EXERCISE OBJECTIVE. In the records that follow, the lines from the one containing "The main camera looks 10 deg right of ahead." to the one containing "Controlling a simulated", inclusive, are to be given again exactly.

DATA ROWS.

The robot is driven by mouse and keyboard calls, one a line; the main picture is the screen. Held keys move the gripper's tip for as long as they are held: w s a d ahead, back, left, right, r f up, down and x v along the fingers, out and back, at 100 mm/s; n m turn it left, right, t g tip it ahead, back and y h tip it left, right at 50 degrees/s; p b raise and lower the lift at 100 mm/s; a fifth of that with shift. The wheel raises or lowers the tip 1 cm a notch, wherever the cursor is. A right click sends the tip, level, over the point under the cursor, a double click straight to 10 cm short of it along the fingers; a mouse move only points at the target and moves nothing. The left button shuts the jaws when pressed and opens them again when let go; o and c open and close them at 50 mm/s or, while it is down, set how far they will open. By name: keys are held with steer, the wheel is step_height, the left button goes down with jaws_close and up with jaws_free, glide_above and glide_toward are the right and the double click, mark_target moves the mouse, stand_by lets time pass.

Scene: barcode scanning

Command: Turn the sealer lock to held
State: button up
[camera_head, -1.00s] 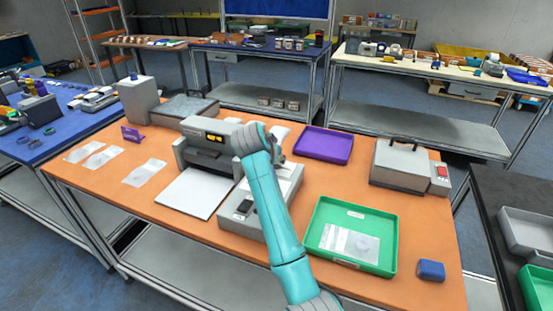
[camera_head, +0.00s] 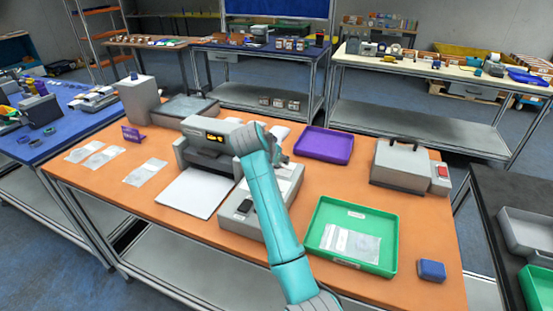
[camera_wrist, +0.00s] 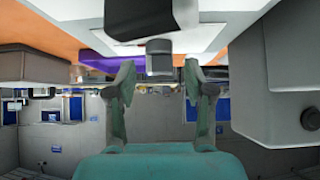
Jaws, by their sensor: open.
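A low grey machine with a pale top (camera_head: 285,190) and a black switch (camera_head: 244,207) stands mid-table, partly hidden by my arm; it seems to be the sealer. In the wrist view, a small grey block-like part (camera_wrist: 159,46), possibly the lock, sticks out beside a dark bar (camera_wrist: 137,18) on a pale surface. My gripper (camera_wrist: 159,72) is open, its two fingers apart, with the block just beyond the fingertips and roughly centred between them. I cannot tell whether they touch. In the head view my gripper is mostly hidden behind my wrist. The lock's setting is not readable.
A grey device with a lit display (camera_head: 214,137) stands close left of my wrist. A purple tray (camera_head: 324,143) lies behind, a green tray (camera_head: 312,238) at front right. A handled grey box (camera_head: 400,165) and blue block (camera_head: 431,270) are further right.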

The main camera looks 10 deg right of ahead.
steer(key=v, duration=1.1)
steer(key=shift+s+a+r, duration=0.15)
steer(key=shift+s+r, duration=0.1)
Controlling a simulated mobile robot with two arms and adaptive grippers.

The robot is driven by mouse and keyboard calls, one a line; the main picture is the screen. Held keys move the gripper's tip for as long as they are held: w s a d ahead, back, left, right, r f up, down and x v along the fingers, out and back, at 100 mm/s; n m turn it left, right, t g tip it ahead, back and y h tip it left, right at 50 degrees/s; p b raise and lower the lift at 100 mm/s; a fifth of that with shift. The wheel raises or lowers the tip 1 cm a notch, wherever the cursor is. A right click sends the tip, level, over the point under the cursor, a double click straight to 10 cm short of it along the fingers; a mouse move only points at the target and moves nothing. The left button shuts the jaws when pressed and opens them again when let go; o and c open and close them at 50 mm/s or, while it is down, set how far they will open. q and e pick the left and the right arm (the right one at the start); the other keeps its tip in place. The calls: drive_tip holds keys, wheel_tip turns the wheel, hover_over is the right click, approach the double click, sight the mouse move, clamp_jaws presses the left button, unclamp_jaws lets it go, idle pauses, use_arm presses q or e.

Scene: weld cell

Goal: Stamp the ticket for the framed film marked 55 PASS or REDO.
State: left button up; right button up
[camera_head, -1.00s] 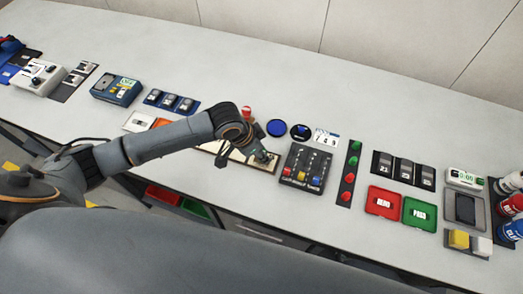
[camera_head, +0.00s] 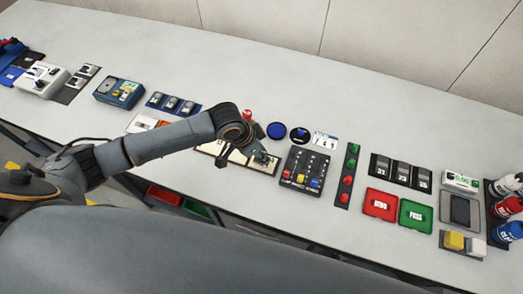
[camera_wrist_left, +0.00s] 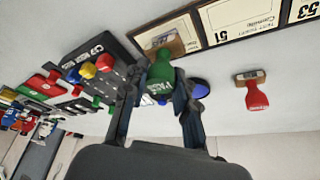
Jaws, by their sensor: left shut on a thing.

ANSWER IN FULL.
The main camera looks 10 deg right of ahead.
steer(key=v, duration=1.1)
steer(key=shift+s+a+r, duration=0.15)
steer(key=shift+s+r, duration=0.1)
Controlling a simulated mobile robot with two arms and adaptive grippers.

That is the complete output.